■ **Set task**
Your copy of the material must match it exactly, except that pictures are dropped.
┌────────
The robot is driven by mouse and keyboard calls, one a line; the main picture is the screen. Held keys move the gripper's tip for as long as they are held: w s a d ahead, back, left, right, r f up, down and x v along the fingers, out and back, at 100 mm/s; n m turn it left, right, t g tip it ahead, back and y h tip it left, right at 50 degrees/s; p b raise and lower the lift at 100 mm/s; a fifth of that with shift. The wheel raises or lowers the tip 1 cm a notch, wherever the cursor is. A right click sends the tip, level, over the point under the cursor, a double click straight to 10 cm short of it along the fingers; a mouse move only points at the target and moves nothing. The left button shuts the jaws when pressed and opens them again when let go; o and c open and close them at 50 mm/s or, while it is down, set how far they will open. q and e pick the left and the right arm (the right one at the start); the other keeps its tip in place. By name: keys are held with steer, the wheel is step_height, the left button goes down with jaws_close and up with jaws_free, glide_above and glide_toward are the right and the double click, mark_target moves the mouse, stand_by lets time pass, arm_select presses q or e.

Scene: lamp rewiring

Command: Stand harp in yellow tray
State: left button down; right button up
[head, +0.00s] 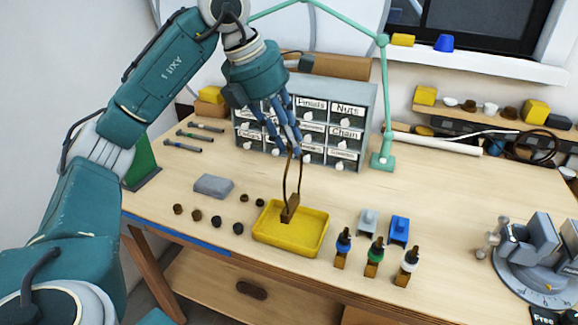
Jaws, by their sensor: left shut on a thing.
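The harp (300,180), a thin dark wire loop, is upright over the yellow tray (318,238) at the middle front of the bench. My left gripper (293,150) points down from above and is shut on the top of the harp. The harp's lower end meets a small brown block (289,208) inside the tray, towards its back. I cannot tell whether the block is part of the harp or whether it rests on the tray floor. My right gripper is not in view.
A grey drawer cabinet (355,98) stands close behind the gripper, with a green lamp arm (385,100) to its right. Several dark knobs (216,221) and a grey block (213,186) lie left of the tray. Small bottles (375,252) stand to its right.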

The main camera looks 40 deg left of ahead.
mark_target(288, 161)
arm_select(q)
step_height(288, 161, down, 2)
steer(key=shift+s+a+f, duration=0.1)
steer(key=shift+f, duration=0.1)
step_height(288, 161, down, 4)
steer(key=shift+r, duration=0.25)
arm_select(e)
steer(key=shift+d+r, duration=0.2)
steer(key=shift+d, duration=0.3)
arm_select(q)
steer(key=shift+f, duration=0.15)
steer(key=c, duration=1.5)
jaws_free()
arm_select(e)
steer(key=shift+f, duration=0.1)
└────────
■ **Answer below**
The robot is driven by mouse and keyboard calls, one a line; the main picture is the screen. Held keys move the gripper's tip for as long as they are held: w s a d ahead, back, left, right, r f up, down and x v along the fingers, out and back, at 100 mm/s; n m turn it left, right, t g tip it ahead, back and y h tip it left, right at 50 degrees/s; p b raise and lower the lift at 100 mm/s; a fifth of that with shift. The wheel raises or lowers the tip 1 cm a notch, wherever the cursor is. A right click sends the tip, level, over the point under the cursor, a double click straight to 10 cm short of it along the fingers; a mouse move only points at the target and moves nothing. The left button shuts the jaws when pressed and opens them again when let go; o and c open and close them at 50 mm/s or, while it is down, set how far they will open. q and e pick the left and the right arm (the right one at the start); the other keeps its tip in place. By name: keys are held with steer, the wheel is step_height, the left button goes down with jaws_close and up with jaws_free, glide_above and glide_toward are the right and the double click, mark_target moves the mouse, stand_by lets time pass, arm_select presses q or e.

Scene: lamp rewiring

Command: Stand harp in yellow tray
State: left button down; right button up
[head, +0.00s] 
Jaws, by their sensor: left shut on a thing.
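The harp (300,180), a thin dark wire loop, is upright over the yellow tray (318,238) at the middle front of the bench. My left gripper (293,150) points down from above and is shut on the top of the harp. The harp's lower end meets a small brown block (289,208) inside the tray, towards its back. I cannot tell whether the block is part of the harp or whether it rests on the tray floor. My right gripper is not in view.
A grey drawer cabinet (355,98) stands close behind the gripper, with a green lamp arm (385,100) to its right. Several dark knobs (216,221) and a grey block (213,186) lie left of the tray. Small bottles (375,252) stand to its right.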

The main camera looks 40 deg left of ahead.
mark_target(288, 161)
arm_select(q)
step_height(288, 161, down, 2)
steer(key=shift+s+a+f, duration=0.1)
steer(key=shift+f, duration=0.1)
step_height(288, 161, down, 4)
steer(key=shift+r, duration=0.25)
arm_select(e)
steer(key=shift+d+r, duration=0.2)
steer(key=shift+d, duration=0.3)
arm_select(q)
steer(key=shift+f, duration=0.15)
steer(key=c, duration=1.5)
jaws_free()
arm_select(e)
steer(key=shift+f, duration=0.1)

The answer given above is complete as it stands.